The next differentiation I’d like to make is on class organization. Firstly, the classes at the Shaanxi Normal University were primarily very long classes, lasting two to four hours each. From students I spoke to, short classes were not as common. This the opposite the University of Northern Colorado, where the norm is short classes, with a sparse collection of long classes also offered. Also, at SNU, because of the lengthy classes, ten minute breaks, announced by a gong in each building, were common as a way for students to slightly recoup before returning to class. However, as nice as these breaks were, they were easily balanced by the rigor of the classroom, where information is fired at you at 100 mph, and you must retain it all, and very well at that. Similar to every university and school out there, if you don't know the material, you will test poorly, yet, in China, the grading system is nowhere near as lackadaisical as it is in the States, and not prone to the same grade inflation either.
Due to the incredibly large student population in China, in order to do well in school, and ultimately, get to college, you must stand out among the rest. This is heavily apparent in the harsh grading methods of Chinese classes.

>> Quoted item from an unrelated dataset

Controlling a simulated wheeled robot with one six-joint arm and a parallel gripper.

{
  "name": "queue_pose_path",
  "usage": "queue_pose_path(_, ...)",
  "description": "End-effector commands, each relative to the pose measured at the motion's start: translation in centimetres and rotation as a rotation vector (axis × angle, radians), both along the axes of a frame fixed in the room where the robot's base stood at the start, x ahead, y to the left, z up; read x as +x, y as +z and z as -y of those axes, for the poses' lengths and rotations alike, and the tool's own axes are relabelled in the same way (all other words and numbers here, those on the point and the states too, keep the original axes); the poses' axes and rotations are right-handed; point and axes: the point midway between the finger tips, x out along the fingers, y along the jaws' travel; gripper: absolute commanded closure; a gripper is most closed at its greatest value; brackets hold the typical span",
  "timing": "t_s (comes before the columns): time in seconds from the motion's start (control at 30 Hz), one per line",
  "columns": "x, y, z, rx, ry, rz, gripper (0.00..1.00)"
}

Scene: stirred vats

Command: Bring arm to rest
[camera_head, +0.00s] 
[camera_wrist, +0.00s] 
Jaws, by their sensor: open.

At the end of the month, during which each student in my intermediate level Chinese class, a three hour class every weekday morning, not a single student scored above an 85%. Don’t get me wrong, in many classes a harsher grading method is necessary, but I was among some of the most studious individuals I met on this trip, and it was interesting to see how everyone scored. Nevertheless, it makes a lot of sense for China to implement such a system, as the schooling is ridiculously more competitive than in the US.
These are some of the primary differences I have seen between these schools, and it was an exceptionally rewarding experience to be able to take an entire Chinese language class in a month at Shaanxi Normal University. I already really miss Xi’an, and my time in the city was absolutely wonderful. I would definitely recommend this experience to anyone interested in different cultures, societies, and learning styles.